Table 3 Comparison of existing expressions for axial capacity of steel in CFST

From Table 3, it is evident that most of the existing expressions (ACI 318–14; [13, 14]) do not consider the reduction in axial stress in steel due to the presence of hoop stress. Even though the expression proposed by Sakino et al. [15] accounts for a reduction in the axial stress in the steel tube, the reduction factor is taken as a constant function of Fy. Among the various expressions predicting the axial stress of steel in CFSTs, the expression proposed in EN 1994-1-1 (2004) is found to fairly predict the axial stress in steel. The reduction factor accounted in EN 1994-1-1 (2004) is taken as a function of relative slenderness of CFST irrespective of whether the column is stub or long. Therefore, from these observations, it is evident that further investigation is necessary to accurately predict the axial stress of steel in CFSTs.

5 Conclusions

To investigate the changes in the behaviour of steel tubes in axially loaded slender CFSTs in comparison to slender HSTs, a numerical FE-based study was conducted using ABAQUS (SIMULIA 2016). The FE models were developed and validated to simulate the behaviour of axially loaded slender HST and CFST and validated with experimental results. The validated FE models were then further adopted to analyse the steel stresses in HST and CFST columns and to understand the failure mechanism of CFSTs. The following are the major conclusions that can be drawn from the analysis:

  • Steel tubes in slender CFSTs are not subjected to elastic local buckling, which is contrary to AISC 360-16 [2] provisions.

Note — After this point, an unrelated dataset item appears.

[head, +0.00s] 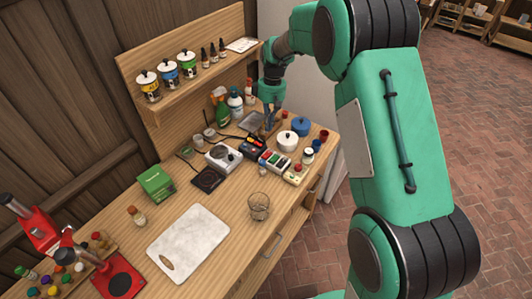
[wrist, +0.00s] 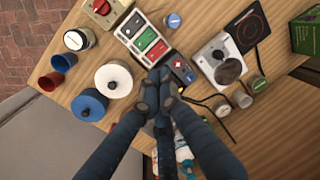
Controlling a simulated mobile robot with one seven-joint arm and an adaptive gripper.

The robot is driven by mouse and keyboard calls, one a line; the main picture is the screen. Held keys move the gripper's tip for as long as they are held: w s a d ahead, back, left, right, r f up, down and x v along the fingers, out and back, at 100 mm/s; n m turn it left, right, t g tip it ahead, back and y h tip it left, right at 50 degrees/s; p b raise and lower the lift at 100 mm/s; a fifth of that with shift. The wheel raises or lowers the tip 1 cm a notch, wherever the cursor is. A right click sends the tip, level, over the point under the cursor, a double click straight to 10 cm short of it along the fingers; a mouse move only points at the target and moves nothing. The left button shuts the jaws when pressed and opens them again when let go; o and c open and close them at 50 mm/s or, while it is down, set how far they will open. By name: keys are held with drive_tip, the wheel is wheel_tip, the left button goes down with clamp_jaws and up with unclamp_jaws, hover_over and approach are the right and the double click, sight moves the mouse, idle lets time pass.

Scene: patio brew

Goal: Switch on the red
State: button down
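A pale switch panel (wrist: 127,36) with red and green rockers lies below my gripper in the wrist view. It also shows in the head view (head: 274,161), at the right part of the workbench. The red rocker (wrist: 146,39) sits among the coloured ones; whether it is on or off is too small to tell. My gripper (wrist: 160,77) has its dark fingers together, with nothing visible between them. In the head view my gripper (head: 270,125) hangs behind the panel.
A black device with coloured buttons (head: 253,146) stands beside the panel, and a cream box with a red knob (head: 295,175) at its other end. White (head: 286,139) and blue (head: 301,126) lidded pots and a silver burner (head: 223,157) are close by. A white board (head: 188,242) lies farther left.

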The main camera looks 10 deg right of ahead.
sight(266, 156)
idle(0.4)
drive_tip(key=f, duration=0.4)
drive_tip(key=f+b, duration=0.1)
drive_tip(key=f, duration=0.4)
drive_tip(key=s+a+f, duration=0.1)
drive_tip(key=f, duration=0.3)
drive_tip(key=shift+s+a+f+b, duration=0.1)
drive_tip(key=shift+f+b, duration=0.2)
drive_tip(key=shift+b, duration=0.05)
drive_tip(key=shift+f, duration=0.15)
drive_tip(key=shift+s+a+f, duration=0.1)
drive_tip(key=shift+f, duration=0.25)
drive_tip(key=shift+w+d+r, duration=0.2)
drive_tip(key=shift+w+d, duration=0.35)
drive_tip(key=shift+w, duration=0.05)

  • Reduction in the load carrying capacity beyond peak of slender CFST was due to the crushing of concrete core which was preceded by the yielding of the steel tube. Elastic local buckling was not the cause of failure.

  • Results from the present study show that further studies are necessary to look into the behaviour of axially loaded slender CFSTs.

  • Further studies are also necessary to accurately predict the axial stresses in the steel tubes of CFSTs.